I’ve just stumbled upon a little tool that Intel has released, PowerTOP. Named as such as its sort of ‘top’ for power consumption. It tells you which applications are causing the CPU to consume the most power, when a PC is idle this is caused by applications that frequently wake the processor out of its sleep state to do something.
The Intel site makes 2 interesting claims:
- A Gnome desktop can be run with as few as 3 interrupts per second!
- A Intel employee managed to increase his laptops run time from 4 to 7 hours.
I don’t know about you, but if I can get my laptop up to 7 hours of run time, I’d love it. I will probably waste more time getting that number up than I will using it, but thats neither here nor there.

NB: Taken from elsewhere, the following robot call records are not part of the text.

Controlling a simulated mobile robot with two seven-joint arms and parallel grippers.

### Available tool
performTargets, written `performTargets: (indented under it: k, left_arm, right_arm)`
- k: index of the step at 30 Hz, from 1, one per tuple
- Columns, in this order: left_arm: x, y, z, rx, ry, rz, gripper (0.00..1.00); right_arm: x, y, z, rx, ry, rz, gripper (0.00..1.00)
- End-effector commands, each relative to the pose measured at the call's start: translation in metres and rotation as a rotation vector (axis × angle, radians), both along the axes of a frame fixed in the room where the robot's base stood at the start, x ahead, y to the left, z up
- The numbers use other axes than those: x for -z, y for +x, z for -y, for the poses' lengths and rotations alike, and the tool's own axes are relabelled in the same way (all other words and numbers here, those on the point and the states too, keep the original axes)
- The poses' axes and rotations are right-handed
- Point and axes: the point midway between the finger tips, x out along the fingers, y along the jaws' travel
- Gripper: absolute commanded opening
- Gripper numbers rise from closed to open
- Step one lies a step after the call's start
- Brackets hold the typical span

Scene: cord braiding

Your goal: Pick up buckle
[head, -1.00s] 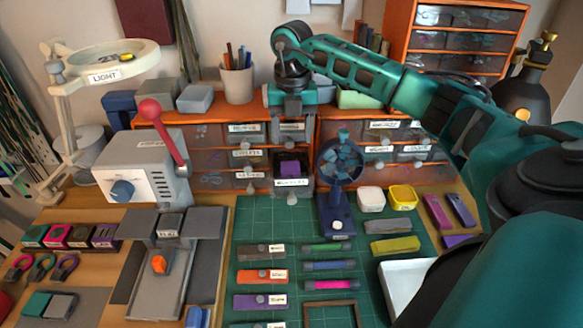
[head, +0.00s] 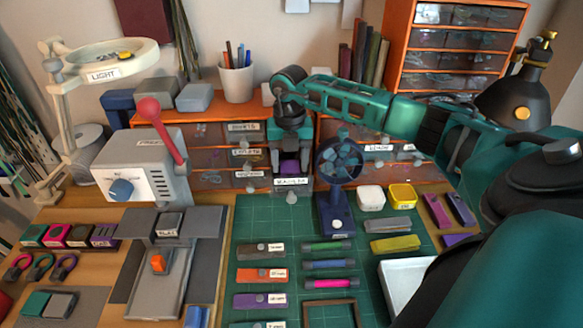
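A small purple piece (head: 290,168), likely the buckle, lies in a pulled-out drawer (head: 291,182) with a white label too small to read. My right gripper (head: 290,165) points down over this drawer. Its two dark fingers look spread, one on each side of the purple piece. I cannot tell whether they touch it. The drawer's inside is mostly hidden by the gripper and the drawer front. My left gripper is not in view.
A blue fan (head: 338,160) stands close right of the drawer. A grey press with a red-knobbed lever (head: 150,110) stands to the left. A pen cup (head: 237,80) is on the orange cabinet behind. The green mat (head: 262,215) is bare just in front of the drawer.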

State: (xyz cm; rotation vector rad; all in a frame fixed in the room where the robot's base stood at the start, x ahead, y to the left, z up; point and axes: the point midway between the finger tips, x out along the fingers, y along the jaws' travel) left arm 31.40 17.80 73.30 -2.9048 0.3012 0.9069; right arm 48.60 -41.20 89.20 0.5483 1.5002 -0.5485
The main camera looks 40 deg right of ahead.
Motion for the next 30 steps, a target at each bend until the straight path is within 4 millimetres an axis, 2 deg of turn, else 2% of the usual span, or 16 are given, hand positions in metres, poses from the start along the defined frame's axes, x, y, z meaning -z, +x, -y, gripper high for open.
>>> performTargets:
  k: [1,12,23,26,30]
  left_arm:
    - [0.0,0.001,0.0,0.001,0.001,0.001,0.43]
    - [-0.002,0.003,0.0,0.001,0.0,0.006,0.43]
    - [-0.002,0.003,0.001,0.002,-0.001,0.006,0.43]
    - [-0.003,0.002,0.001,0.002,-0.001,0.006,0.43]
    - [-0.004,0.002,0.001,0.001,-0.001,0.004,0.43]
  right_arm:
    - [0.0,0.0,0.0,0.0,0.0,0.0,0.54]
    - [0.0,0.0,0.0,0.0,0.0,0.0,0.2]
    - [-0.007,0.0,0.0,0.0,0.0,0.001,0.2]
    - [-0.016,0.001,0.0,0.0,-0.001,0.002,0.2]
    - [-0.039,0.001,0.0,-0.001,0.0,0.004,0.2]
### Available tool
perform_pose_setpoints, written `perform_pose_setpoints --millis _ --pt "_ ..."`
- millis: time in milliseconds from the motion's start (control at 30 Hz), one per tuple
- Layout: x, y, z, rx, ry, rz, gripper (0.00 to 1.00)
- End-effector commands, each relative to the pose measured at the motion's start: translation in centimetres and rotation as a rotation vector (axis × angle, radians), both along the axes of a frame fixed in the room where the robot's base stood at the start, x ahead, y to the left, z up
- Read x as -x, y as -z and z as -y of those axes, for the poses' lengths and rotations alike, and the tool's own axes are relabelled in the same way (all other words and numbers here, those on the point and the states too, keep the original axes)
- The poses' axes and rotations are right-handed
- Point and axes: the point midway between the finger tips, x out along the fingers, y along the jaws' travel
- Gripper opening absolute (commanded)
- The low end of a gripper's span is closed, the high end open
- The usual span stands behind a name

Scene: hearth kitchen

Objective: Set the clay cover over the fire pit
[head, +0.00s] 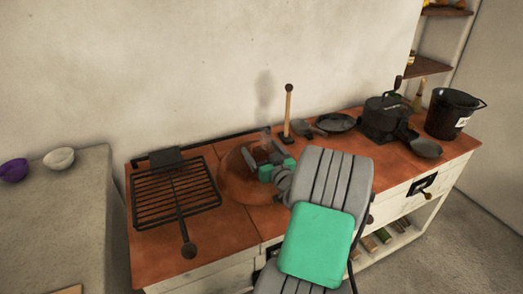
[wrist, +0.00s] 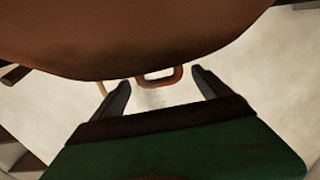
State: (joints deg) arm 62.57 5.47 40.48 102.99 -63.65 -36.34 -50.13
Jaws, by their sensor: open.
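The clay cover (head: 238,184) is a brown-orange dome on the tiled counter, right of the grill rack. In the wrist view the clay cover (wrist: 150,40) fills the top, with a small loop handle (wrist: 178,76) at its edge. My gripper (head: 266,153) is over the top of the cover, partly hiding it. In the wrist view my gripper (wrist: 161,78) is open, its fingers on either side of the loop handle with gaps visible. I cannot make out the fire pit; whether it lies under the cover is hidden.
A black grill rack (head: 172,192) lies to the left. A wooden-handled tool (head: 288,108), pans (head: 337,122), a dark pot (head: 384,112) and a black bucket (head: 452,112) stand to the right. Two bowls (head: 59,158) sit on the separate left ledge. A wall is behind.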

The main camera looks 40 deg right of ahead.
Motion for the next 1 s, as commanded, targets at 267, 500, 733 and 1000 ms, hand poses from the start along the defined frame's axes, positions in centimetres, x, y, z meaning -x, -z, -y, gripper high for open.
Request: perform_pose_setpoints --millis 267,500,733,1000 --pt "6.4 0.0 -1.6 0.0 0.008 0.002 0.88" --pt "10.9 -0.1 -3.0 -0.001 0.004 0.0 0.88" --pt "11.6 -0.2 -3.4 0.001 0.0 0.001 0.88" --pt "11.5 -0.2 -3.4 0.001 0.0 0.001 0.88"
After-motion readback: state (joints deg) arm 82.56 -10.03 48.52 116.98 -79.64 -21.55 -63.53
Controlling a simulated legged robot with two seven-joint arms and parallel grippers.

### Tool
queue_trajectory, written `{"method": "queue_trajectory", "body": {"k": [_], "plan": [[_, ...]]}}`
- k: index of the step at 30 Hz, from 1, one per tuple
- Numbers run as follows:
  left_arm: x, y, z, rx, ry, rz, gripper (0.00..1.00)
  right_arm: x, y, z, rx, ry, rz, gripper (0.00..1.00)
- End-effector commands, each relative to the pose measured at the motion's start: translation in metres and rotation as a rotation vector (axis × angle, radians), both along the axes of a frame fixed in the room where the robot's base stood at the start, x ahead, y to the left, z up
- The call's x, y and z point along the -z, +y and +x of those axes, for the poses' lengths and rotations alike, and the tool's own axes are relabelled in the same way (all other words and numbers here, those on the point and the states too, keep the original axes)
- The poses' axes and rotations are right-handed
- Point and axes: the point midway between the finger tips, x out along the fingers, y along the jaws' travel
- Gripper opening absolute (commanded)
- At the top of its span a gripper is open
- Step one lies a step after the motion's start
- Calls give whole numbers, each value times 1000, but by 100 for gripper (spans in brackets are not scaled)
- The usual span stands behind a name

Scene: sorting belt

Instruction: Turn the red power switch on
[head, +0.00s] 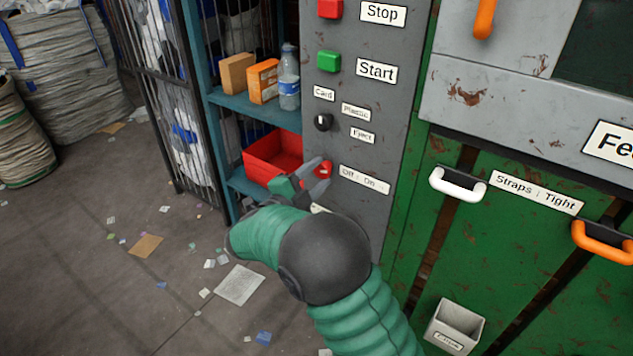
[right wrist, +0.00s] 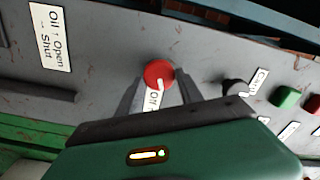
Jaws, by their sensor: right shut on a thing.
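The red power switch (head: 325,169) is a small round knob on the grey control panel (head: 350,215), beside a label reading "Off : On". In the right wrist view the red knob (right wrist: 159,74) shows a pale pointer mark on its face. My right gripper (head: 308,178) is at the knob, with a finger on either side of it, shut on it. In the right wrist view the fingers (right wrist: 158,92) flank the knob, and part of the "Off" label shows between them. My left gripper is not in view.
Above the knob are a black selector (head: 322,122), a green Start button (head: 328,62) and a red Stop button (head: 330,8). A shelf with a red bin (head: 262,158), boxes and a bottle (head: 289,80) stands left. White (head: 458,186) and orange handles are on the green machine right.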

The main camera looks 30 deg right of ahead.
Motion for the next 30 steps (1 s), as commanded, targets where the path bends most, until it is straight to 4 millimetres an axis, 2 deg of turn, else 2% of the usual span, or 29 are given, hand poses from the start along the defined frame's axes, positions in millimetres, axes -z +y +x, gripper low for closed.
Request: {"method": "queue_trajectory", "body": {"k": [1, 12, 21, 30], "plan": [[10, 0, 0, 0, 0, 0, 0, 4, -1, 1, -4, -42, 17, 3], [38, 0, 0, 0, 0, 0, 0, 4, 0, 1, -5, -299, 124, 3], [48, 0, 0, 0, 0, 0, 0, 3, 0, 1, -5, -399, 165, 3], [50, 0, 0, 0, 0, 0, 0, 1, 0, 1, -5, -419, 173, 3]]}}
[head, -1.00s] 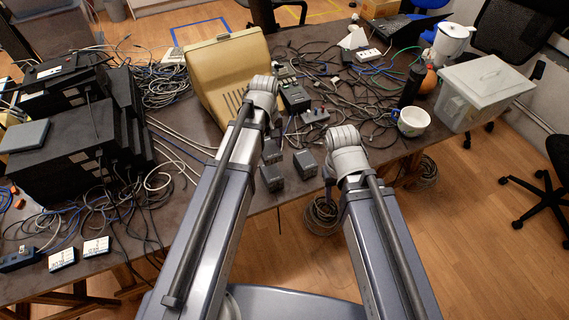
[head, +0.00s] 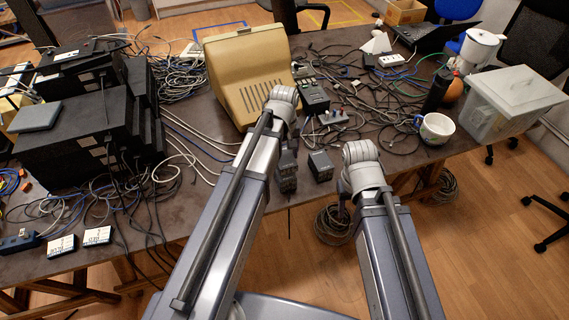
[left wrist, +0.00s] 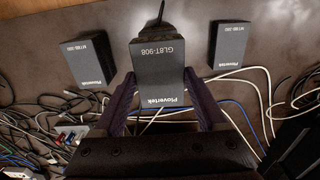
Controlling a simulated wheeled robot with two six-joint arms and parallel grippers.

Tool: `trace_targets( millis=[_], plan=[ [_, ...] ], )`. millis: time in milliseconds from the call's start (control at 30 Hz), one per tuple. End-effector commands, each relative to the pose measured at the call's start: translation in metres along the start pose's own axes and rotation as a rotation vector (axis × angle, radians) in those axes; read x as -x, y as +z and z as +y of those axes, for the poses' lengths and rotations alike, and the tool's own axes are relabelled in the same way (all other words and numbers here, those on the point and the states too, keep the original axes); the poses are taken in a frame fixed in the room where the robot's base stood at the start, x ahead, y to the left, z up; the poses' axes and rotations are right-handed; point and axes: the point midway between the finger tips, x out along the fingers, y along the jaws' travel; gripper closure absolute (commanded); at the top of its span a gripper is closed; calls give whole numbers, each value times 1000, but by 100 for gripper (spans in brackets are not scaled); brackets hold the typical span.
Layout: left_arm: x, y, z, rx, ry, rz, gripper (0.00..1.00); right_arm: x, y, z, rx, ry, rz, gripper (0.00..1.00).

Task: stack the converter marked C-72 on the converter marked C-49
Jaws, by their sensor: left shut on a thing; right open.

The blog post that got me onto PowerTOP though was about the progression of the Linux kernel to a tickless system. The old kernel would wake it self every 1ms to check if it had something to do. This meant it was impossible to get to less than 1000 ticks per second with a Linux system (in contrast windows only uses 100 ticks, but this makes it less responsive to applications). I now believe that the kernel is using timer interupts more intelligently and only getting woken out of its sleep state when it has something to do, which may not even be every second.
In the mobile world this will mean longer battery life, in the server world it will mean less green house gases. In both worlds it will decrease overheads slightly so everything is more efficient.